Verkauf passiert nicht mehr am Telefon, und auch die Zeit der Marketing-E-Mails ist schon lange vorbei. Fast 700 Millionen Nutzer haben Ad-Blocker installiert und sehen somit Online-Werbung gar nicht erst. Wer heute Kunden erreichen will, muss sozial denken und langfristig handeln: Social Selling ist das neue Stichwort. Was steckt dahinter? Die Verbindung von Social Media, Content und Beziehungspflege – komplett online, über Gemeinsamkeiten direkt miteinander verbunden. Darum sollte man vielleicht eher von Social Networking als von Social Media sprechen.

Direkter (social) Kontakt mit Personen hat den Vorteil, dass Werbung nicht mehr wahllos in die Massen gesendet werden muss, sondern direkt an potenzielle Käufer gerichtet werden kann, ohne dabei Kosten aufwenden zu müssen. Social Selling wird von Online Marketeers bereits seit Jahren erfolgreich betrieben und kommt nun immer stärker auch im B2B zum Tragen. Dabei wird bewusst auf Massenkommunikation verzichtet und man beschäftigt sich viel stärker mit der (Ziel-)Person, als es im klassischen Verkauf passiert. Was also wird benötigt, um Social Media erfolgreich einsetzen zu können?

Der Beginn: ein vollständiges Social-Networking-Profil

Das Internet erleichtert es Kunden, eine intensive Recherche zu betreiben, bevor Kaufentscheidungen getroffen werden – und drei Viertel aller Kunden betreiben diese intensive Recherche online und auf Social-Networking-Profilen. Der Kunde kauft nicht mehr nur das Produkt. Der Kunde (selbst der Geschäftskunde) kauft das Gefühl, die Menschlichkeit, den Kundenservice, den Humor – kurz: Der Kunde kauft das Rundumpaket, das das Produkt oder der Service für einen leistet. Dazu gehört auch, dass Sie erreichbar sind auf allen Kanälen.

Sie haben vermutlich Ihr Social-Networking-Profil, namentlich auf LinkedIn, Xing und Twitter (oder auch Facebook) bisher eher stiefmütterlich bearbeitet. Wie sieht es aus bei Ihren Mitarbeitenden? Vorgesetzten?
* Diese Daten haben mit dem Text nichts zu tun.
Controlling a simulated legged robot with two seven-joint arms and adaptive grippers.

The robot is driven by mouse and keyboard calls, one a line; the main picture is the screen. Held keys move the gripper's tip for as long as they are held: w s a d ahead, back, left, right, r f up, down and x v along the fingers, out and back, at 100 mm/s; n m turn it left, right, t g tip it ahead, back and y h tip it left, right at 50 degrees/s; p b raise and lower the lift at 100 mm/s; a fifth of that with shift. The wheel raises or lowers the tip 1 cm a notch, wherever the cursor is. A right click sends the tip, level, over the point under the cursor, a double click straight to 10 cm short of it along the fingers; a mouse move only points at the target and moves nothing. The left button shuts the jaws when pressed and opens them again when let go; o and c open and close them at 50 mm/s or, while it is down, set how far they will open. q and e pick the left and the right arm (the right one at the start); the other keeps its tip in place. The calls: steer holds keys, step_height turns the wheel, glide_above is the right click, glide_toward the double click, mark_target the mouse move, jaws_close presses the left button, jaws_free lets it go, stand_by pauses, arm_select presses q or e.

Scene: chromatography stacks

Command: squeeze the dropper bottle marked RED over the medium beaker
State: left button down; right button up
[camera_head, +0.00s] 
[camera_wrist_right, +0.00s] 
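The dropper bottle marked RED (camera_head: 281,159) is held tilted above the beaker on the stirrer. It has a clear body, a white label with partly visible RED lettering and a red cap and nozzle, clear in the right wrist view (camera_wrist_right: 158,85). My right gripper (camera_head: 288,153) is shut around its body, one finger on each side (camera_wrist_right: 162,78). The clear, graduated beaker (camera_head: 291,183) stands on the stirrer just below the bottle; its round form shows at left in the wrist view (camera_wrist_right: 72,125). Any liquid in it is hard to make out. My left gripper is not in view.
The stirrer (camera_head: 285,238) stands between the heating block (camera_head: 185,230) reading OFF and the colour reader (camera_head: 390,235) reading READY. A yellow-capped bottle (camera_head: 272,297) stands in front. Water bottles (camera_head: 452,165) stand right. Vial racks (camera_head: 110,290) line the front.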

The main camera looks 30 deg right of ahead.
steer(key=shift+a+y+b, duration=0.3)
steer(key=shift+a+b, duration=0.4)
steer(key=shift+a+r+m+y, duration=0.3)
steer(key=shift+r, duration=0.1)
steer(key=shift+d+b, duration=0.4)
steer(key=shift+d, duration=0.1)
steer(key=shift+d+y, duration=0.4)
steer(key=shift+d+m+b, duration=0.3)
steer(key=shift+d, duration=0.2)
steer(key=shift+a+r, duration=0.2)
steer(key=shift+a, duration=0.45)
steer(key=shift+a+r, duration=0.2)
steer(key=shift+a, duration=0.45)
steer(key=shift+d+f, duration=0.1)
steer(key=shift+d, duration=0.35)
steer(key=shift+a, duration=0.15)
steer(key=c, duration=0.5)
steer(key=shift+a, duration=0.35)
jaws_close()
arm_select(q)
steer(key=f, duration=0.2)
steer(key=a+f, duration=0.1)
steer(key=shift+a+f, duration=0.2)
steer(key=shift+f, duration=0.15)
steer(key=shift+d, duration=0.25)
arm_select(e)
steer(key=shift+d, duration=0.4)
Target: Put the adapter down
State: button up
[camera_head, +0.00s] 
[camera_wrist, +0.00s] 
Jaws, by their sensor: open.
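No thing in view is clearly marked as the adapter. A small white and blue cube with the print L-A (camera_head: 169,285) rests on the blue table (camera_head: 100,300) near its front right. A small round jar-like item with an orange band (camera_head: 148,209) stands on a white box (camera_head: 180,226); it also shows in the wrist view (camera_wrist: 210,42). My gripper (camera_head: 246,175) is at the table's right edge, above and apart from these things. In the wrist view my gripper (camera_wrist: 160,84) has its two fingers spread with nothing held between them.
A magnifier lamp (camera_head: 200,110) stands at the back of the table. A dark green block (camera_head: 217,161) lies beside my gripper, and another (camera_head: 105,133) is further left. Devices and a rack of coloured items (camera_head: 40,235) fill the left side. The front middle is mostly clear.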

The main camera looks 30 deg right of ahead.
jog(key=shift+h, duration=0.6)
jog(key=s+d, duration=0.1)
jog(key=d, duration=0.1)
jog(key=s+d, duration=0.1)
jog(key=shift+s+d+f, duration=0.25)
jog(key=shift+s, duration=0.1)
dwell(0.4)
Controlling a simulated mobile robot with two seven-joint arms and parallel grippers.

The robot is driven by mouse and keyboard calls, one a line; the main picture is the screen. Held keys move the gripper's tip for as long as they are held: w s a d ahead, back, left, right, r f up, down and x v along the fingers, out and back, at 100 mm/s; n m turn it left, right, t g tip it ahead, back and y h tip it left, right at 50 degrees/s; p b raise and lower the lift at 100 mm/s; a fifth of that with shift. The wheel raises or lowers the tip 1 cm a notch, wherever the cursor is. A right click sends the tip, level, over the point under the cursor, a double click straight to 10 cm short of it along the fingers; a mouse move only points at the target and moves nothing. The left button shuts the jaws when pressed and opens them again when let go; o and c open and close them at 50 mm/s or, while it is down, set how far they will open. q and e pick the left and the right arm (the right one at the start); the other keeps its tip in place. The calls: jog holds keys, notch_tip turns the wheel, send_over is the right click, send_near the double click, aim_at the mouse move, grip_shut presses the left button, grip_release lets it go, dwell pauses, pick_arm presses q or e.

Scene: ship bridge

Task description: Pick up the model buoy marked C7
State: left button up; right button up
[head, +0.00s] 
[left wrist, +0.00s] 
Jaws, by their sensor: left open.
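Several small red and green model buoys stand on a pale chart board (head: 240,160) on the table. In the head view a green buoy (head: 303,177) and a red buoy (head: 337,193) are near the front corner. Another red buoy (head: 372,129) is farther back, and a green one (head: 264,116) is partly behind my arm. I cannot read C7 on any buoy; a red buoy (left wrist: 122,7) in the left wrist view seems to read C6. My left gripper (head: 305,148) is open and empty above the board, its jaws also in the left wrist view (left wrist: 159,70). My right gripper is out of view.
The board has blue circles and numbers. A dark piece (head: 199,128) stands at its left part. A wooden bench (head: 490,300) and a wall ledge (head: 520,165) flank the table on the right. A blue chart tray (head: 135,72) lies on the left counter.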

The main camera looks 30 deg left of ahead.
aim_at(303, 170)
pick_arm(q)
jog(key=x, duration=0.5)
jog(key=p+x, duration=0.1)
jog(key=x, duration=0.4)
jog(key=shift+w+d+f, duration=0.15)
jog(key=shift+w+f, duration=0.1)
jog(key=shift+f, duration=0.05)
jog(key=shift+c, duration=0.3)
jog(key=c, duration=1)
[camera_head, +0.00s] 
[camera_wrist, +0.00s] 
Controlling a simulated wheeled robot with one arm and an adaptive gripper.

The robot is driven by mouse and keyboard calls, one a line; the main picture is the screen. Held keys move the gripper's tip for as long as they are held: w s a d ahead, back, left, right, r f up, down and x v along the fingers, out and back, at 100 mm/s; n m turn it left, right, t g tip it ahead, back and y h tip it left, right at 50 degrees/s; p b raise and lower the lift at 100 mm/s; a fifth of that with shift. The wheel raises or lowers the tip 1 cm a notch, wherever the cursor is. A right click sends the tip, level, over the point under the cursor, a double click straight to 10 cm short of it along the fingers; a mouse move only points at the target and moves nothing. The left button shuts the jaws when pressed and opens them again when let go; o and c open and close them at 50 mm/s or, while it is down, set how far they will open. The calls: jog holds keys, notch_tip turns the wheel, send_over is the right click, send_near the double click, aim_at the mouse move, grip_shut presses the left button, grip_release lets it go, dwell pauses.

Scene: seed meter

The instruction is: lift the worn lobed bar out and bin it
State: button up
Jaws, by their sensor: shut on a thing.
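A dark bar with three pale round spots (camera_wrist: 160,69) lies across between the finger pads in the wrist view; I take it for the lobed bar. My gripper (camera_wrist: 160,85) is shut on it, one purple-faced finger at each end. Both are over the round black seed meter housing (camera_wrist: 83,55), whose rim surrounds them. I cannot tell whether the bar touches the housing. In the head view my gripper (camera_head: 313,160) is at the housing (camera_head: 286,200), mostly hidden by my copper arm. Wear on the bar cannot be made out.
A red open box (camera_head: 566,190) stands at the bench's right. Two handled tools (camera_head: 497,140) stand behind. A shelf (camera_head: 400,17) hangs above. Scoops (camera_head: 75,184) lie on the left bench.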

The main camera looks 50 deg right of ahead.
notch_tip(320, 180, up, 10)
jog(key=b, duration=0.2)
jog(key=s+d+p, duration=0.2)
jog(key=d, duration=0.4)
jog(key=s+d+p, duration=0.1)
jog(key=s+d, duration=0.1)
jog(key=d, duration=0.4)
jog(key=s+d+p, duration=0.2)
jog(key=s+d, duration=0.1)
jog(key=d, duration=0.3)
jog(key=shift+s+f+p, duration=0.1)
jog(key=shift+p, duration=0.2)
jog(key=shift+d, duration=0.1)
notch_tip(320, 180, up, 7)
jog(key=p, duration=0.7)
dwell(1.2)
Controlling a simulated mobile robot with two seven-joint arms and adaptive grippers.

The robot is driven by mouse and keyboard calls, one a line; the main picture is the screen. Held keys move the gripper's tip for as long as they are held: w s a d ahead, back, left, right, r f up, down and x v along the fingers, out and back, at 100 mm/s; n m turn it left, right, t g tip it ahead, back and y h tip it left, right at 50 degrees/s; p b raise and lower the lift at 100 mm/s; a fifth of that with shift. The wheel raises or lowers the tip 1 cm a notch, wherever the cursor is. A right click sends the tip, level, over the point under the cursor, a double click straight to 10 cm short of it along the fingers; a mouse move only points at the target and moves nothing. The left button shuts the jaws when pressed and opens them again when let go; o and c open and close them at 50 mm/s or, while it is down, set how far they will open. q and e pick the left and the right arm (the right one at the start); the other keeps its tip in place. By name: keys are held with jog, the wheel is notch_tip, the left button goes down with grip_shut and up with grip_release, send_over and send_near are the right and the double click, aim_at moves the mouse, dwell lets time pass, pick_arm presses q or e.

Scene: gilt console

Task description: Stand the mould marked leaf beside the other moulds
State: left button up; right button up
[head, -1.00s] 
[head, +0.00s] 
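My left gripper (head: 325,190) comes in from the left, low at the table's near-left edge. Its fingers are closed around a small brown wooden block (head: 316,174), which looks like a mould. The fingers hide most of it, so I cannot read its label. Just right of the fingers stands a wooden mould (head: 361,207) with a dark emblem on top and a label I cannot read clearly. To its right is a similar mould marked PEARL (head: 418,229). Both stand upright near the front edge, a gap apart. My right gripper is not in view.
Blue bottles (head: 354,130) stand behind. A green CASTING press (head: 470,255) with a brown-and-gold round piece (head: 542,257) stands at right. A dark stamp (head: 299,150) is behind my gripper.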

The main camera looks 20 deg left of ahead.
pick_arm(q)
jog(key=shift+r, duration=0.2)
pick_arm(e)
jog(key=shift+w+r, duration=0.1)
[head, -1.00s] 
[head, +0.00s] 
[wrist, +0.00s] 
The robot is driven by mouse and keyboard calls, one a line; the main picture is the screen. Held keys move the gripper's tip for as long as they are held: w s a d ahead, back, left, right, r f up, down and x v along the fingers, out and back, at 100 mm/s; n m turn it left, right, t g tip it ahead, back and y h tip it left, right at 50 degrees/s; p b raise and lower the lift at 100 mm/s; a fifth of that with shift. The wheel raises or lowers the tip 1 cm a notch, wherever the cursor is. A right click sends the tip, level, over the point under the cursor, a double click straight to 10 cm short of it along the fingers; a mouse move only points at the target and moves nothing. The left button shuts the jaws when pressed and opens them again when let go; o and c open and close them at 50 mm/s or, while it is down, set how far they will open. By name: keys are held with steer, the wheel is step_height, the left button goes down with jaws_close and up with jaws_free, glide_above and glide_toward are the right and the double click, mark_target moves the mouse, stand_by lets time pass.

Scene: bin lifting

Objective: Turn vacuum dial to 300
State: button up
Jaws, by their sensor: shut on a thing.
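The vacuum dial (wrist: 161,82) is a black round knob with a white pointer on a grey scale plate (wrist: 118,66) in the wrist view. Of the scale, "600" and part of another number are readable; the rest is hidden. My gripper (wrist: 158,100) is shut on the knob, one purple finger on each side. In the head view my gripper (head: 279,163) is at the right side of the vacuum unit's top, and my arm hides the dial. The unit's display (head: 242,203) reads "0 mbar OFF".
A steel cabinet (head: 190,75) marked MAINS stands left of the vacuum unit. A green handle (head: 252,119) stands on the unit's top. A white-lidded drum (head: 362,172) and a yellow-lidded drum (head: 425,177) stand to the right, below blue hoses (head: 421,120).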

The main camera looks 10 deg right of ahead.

Alles im Social Selling startet mit den Informationen über die eigene Firma, die Firmenkultur und die Kontaktmöglichkeiten, denn diese sind heute nicht mehr nur auf der Webseite zu Hause. Wenn Sie später in einen Dialog treten möchten, müssen Sie jetzt schon Frühlingsputz betreiben. Besonders die Firmenkultur muss hervorgehoben werden und im besten Licht dargestellt werden. Bilder, Fotos, ein einheitliches aber nicht zu poliertes Auftreten. Es soll authentisch sein, echt also. Wieso sollte ein Kunde sich für eine bestimmte Firma entscheiden, wenn es im Markt sicherlich andere (und eventuell sogar bessere) Optionen gibt?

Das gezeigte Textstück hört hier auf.